## begin
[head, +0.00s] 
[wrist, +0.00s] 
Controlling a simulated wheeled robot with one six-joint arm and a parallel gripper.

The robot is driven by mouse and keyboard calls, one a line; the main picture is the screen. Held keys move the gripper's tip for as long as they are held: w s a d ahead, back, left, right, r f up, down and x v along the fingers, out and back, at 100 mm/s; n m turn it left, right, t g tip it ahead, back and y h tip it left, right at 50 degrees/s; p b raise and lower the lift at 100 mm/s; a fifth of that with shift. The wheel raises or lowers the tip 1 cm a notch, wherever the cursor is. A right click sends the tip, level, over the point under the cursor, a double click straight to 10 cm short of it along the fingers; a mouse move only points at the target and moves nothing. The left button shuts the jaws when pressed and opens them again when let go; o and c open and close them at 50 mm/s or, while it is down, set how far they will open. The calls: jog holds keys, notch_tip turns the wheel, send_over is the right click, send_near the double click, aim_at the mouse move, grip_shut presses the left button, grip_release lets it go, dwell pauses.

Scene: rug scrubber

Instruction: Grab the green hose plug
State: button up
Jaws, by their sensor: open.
## end
From the listing above, extract every line exactly as it stands.

◆ **RESULT OF THIS EXERCISE**
[head, +0.00s] 
[wrist, +0.00s] 
Controlling a simulated wheeled robot with one six-joint arm and a parallel gripper.

The robot is driven by mouse and keyboard calls, one a line; the main picture is the screen. Held keys move the gripper's tip for as long as they are held: w s a d ahead, back, left, right, r f up, down and x v along the fingers, out and back, at 100 mm/s; n m turn it left, right, t g tip it ahead, back and y h tip it left, right at 50 degrees/s; p b raise and lower the lift at 100 mm/s; a fifth of that with shift. The wheel raises or lowers the tip 1 cm a notch, wherever the cursor is. A right click sends the tip, level, over the point under the cursor, a double click straight to 10 cm short of it along the fingers; a mouse move only points at the target and moves nothing. The left button shuts the jaws when pressed and opens them again when let go; o and c open and close them at 50 mm/s or, while it is down, set how far they will open. The calls: jog holds keys, notch_tip turns the wheel, send_over is the right click, send_near the double click, aim_at the mouse move, grip_shut presses the left button, grip_release lets it go, dwell pauses.

Scene: rug scrubber

Instruction: Grab the green hose plug
State: button up
Jaws, by their sensor: open.

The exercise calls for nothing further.